The ten Rothschild Apostles exemplify Limosin’s finest creations in his clear sense of colour and the lively and original compositions. Three of the plaques, of SS Andrew, Bartholomew and Paul are signed ‘LL’. These ten plaques formed part of a larger set of sibyls, prophets and saints that adorned the antependium of an altar and a liturgical lamp that hung above it in the now-lost church of Santa Maria della Celestia in Venice, where they had been since at least the mid-17th century. A watercolour of the antependium by Jan II Grevenbroek (1731-1807) survives in the Correr Museum, showing the original placement of the Rothschild enamels. Grevenbroek's caption for both this drawing and that of the lamp suggest that he was referring to church inventories dated 1653 which include the antependium. The fact that there are only 10 apostles would suggest that there may have been an existing - incomplete - set of enamels that was incorporated into a newly created antependium in the middle of the 17th century. 

In 1810, the church, which formed part of a convent, was closed by Napoleon and the antependium and liturgical lamp were both moved to the Benedictine abbey church of Monastier, near Treviso. In 1875 they were sold to the antique dealer Ricchetti and then acquired by Baron Gustave de Rothschild. The ten lozenge-shaped enamels offered here, and twenty rectangular plaques from the antependium and lamp remained in the Rothschild collections, and the rectangular plaques were later sold at auction (Couturier and de Nicolay, Paris, 29 March 2000, lot 95). Of the original set from the Celestia, the twenty plaques in the above-mentioned sale were acquired by the Musée nationale de la Renaissance, Château d’Ecouen, one is in the Correr museum in Venice and at least three are unlocated. Another related set of rectangular plaques depicting sybils and prophets is in the Walters Art Gallery, Baltimore (see Verdier, loc. cit.).

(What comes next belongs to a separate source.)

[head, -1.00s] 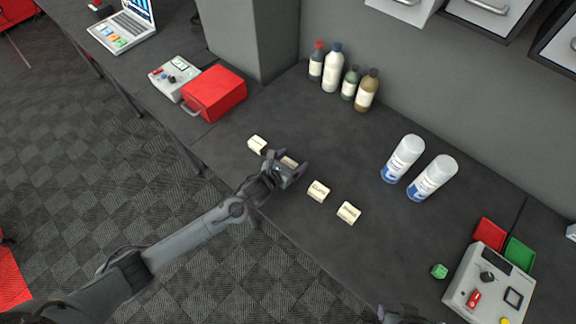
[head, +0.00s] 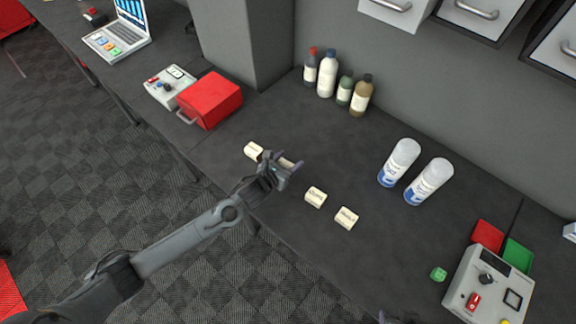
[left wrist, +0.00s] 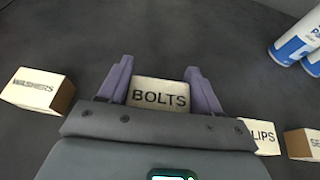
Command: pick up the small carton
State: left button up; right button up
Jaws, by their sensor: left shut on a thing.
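A small cream carton labelled BOLTS (left wrist: 160,95) sits between the two fingers of my left gripper (left wrist: 158,88) in the left wrist view. The fingers are shut on its sides. In the head view my left gripper (head: 284,170) is at the table's front side, and only a bit of the carton (head: 287,162) shows past it. I cannot tell whether the carton is clear of the table. A dark part at the bottom edge of the head view seems to be my right gripper (head: 398,318); its fingers cannot be made out.
A WASHERS carton (left wrist: 35,91) stands left of the gripper; two similar cartons (head: 315,197) (head: 346,218) stand right. The table's middle is clear.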

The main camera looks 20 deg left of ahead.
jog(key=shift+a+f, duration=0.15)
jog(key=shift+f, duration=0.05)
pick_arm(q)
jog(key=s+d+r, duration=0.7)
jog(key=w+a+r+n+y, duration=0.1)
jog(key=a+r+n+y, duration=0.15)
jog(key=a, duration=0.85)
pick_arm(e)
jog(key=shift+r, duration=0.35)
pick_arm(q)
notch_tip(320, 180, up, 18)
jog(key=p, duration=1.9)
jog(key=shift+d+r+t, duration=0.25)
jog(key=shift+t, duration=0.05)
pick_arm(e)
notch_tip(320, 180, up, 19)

It is not known how the enamels of the Celestia made their way from France to Venice, but it has been suggested that it may have been at the instigation of Jean de Langeac, Bishop of Limoges (d. 1541). De Langeac was a member of an aristocratic family from the Auvergne region. Born as the second son, he studied in Paris and then entered the church. He accumulated a number of ecclesiastical benefices and became a confidant of François I, being named to the king's Grand Conseil in 1516. He held important positions in the Royal Household and acted as a diplomat on numerous occasions including to Venice in 1530, to Ferrara in 1533 and to Rome in 1540. Although no conclusive evidence has yet surfaced, de Langeac was an important patron himself, and as a representative of the king it is entirely possible that the enamels were a diplomatic gift. Considering the subject matter, it seems likely that they were always intended to go in a religious setting so it is possible that they were given directly to the Catholic church. However it is also possible that they were originally given to a private individual for a private chapel and were donated to the Celestia sometime before 1653.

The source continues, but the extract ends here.